Work to complete: Gather every line below where "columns" appears.

Records:
______________________________

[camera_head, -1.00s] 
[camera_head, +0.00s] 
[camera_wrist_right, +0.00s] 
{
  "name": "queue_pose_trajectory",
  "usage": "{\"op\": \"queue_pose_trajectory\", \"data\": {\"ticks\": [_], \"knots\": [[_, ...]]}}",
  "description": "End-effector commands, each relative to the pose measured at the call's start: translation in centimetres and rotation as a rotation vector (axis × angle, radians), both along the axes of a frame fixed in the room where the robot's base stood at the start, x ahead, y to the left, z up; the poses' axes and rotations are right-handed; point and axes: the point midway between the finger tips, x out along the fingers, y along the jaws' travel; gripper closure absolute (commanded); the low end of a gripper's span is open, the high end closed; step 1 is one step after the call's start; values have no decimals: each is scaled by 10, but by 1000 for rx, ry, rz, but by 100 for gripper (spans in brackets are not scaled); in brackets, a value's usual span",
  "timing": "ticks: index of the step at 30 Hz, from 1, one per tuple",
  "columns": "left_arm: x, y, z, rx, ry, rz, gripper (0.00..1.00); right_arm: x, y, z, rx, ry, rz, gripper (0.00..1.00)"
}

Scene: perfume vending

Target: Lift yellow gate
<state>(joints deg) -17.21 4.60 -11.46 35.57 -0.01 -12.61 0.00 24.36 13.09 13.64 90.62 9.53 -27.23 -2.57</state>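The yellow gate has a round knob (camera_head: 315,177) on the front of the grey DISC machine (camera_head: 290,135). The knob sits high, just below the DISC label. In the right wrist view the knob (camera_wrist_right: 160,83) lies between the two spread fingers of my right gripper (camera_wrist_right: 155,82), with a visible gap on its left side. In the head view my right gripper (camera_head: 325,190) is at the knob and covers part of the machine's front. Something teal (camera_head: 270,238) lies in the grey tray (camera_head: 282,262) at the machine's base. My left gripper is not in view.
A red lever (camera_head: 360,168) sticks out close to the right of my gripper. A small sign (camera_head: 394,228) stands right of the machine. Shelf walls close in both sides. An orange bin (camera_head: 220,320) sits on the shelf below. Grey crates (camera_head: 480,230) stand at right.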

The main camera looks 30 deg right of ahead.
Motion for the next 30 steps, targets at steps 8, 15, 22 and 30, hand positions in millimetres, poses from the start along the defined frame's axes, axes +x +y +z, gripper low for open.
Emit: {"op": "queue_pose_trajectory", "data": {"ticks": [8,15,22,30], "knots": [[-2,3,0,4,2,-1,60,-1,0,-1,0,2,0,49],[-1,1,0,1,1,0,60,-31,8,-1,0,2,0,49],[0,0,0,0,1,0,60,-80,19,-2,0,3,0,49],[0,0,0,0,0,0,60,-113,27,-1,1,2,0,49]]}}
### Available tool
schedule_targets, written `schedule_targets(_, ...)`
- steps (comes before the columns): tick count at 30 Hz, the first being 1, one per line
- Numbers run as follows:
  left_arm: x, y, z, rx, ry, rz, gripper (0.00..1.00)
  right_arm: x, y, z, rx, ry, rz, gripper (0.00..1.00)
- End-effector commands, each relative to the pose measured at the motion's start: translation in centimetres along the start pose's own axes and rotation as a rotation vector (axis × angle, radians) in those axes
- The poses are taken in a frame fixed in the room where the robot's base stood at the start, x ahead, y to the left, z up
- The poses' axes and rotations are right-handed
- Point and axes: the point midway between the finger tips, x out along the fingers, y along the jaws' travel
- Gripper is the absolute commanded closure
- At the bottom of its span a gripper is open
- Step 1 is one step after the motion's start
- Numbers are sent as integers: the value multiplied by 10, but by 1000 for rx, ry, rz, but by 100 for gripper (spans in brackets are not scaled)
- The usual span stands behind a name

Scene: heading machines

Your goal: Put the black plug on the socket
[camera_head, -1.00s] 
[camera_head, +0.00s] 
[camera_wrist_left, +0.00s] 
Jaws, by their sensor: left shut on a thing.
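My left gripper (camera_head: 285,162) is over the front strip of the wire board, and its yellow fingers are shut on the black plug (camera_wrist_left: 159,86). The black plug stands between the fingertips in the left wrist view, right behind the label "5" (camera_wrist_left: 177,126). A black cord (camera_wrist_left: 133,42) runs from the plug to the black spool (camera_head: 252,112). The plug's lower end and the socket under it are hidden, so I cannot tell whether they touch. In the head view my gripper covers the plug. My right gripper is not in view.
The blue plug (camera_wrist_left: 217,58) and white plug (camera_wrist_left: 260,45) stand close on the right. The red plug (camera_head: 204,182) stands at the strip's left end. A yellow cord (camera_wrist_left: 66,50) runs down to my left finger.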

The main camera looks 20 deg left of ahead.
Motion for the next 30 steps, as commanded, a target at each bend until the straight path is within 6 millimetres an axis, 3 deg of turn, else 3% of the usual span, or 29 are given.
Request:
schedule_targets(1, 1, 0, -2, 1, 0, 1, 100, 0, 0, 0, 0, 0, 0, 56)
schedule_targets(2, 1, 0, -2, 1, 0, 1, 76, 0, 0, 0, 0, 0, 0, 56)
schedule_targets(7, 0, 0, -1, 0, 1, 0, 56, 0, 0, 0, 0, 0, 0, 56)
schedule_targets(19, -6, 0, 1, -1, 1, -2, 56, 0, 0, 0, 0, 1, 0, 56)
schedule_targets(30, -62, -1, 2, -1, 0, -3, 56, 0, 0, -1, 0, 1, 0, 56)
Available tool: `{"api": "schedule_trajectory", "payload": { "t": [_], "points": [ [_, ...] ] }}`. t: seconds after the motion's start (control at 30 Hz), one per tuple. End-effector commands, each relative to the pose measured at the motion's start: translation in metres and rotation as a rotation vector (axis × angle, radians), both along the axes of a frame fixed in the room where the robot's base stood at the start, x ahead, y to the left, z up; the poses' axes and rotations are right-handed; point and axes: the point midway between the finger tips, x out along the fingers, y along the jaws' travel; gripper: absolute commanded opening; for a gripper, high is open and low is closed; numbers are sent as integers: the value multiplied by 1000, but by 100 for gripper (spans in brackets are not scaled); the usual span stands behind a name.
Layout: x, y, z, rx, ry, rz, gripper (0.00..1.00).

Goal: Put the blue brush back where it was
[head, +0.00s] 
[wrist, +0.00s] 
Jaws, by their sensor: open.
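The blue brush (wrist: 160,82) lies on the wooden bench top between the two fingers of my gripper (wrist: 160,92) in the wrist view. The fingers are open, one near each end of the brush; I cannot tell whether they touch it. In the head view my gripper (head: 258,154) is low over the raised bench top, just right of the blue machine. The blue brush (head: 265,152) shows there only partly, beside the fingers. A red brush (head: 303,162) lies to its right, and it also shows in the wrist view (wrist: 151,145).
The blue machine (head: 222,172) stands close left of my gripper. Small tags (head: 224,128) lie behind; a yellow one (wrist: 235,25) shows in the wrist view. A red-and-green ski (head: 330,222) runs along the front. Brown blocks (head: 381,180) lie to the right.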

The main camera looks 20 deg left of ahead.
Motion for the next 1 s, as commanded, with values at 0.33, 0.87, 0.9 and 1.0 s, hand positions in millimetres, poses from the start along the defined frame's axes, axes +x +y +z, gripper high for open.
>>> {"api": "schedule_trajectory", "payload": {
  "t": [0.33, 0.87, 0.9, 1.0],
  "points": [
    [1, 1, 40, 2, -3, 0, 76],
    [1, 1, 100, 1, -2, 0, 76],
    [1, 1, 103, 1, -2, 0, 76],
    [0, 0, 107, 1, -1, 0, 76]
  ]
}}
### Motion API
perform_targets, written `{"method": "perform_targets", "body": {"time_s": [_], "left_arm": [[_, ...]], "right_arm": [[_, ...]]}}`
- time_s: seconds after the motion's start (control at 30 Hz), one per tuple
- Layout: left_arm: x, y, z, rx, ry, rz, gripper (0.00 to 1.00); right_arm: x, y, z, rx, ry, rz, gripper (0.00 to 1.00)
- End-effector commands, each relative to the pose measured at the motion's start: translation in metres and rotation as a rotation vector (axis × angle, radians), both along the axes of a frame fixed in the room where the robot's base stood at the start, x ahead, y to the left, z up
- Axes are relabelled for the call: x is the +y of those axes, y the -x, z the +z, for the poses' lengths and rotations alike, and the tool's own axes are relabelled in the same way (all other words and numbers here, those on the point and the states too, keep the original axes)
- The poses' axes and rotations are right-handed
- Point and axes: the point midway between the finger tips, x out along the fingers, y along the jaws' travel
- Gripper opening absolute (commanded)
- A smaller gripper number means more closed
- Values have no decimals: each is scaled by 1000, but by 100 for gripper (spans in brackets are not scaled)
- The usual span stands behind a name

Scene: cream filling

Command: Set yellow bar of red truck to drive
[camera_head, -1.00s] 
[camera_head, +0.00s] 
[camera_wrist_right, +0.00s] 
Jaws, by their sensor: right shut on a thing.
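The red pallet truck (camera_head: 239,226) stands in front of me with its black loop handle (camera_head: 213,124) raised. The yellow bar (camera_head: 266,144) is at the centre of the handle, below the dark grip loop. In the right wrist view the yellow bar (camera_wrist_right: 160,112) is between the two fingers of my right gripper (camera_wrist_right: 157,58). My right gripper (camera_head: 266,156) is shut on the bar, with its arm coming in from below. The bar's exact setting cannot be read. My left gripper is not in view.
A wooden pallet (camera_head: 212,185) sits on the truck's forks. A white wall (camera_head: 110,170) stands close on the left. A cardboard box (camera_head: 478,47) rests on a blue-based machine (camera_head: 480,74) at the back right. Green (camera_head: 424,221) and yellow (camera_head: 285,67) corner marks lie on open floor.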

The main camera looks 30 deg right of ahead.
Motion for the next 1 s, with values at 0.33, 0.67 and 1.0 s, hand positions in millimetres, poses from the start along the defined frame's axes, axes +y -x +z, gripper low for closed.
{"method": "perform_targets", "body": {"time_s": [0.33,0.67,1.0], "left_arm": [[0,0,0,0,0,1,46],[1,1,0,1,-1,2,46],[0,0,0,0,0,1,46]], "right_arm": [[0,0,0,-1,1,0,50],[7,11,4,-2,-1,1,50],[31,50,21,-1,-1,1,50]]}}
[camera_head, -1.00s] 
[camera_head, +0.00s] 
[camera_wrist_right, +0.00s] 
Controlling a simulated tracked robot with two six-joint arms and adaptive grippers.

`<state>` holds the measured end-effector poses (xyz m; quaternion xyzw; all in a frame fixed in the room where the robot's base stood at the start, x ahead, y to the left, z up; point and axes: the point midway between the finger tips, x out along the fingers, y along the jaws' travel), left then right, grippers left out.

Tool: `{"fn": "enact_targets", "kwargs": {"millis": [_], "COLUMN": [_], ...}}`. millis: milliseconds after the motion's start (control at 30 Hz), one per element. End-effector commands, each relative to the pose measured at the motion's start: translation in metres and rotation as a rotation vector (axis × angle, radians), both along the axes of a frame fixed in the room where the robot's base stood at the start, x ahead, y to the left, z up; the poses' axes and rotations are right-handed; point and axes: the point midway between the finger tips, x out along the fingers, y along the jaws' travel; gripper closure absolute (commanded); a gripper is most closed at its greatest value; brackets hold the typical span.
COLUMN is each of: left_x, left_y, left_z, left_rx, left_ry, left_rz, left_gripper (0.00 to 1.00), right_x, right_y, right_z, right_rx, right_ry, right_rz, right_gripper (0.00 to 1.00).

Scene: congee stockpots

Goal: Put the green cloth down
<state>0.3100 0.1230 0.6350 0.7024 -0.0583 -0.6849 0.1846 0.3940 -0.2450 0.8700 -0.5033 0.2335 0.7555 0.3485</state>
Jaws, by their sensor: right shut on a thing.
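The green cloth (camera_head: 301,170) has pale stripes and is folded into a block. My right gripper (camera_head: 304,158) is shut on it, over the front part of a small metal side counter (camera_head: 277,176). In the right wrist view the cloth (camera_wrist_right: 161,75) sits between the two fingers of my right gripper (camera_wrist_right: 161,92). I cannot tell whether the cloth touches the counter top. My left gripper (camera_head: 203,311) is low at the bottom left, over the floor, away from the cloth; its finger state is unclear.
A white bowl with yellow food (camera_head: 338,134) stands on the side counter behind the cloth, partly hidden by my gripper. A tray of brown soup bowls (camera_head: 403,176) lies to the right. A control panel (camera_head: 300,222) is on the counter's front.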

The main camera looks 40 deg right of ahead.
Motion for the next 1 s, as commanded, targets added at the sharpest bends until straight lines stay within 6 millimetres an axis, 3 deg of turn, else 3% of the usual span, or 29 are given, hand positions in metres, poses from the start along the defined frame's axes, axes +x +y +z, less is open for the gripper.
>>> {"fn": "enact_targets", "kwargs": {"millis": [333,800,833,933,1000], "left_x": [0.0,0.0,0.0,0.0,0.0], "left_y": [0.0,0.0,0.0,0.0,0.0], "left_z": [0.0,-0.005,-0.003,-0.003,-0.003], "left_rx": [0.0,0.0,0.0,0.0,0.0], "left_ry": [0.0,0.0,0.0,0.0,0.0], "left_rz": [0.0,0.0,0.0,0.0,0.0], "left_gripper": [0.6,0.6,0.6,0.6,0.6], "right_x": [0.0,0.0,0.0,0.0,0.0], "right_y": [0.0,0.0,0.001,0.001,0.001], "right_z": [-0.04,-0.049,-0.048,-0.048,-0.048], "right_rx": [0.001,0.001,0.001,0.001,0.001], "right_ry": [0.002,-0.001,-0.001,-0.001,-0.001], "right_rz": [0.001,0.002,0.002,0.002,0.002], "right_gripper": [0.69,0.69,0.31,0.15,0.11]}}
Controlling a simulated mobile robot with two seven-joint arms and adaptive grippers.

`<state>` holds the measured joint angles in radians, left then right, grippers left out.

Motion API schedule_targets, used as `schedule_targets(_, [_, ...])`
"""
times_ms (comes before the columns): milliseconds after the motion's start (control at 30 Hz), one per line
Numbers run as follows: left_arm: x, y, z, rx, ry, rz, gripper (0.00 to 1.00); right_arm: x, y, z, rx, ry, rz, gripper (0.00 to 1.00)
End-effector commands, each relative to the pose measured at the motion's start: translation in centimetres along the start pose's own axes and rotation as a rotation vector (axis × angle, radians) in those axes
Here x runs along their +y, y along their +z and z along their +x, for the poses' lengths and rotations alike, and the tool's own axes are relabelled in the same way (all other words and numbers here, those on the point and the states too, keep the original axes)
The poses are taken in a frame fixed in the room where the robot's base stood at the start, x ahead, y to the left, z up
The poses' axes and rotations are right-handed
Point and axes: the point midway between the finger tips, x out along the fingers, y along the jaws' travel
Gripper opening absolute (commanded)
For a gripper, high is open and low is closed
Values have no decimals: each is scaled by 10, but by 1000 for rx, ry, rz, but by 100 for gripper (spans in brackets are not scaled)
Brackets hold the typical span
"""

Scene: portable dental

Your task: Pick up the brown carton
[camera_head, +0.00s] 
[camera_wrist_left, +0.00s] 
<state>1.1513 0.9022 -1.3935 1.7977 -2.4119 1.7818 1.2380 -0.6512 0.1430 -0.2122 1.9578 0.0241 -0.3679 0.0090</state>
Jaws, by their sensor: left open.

______________________________

Output of the task:
  "columns": "left_arm: x, y, z, rx, ry, rz, gripper (0.00..1.00); right_arm: x, y, z, rx, ry, rz, gripper (0.00..1.00)"
- steps (comes before the columns): tick count at 30 Hz, the first being 1, one per line
times_ms (comes before the columns): milliseconds after the motion's start (control at 30 Hz), one per line

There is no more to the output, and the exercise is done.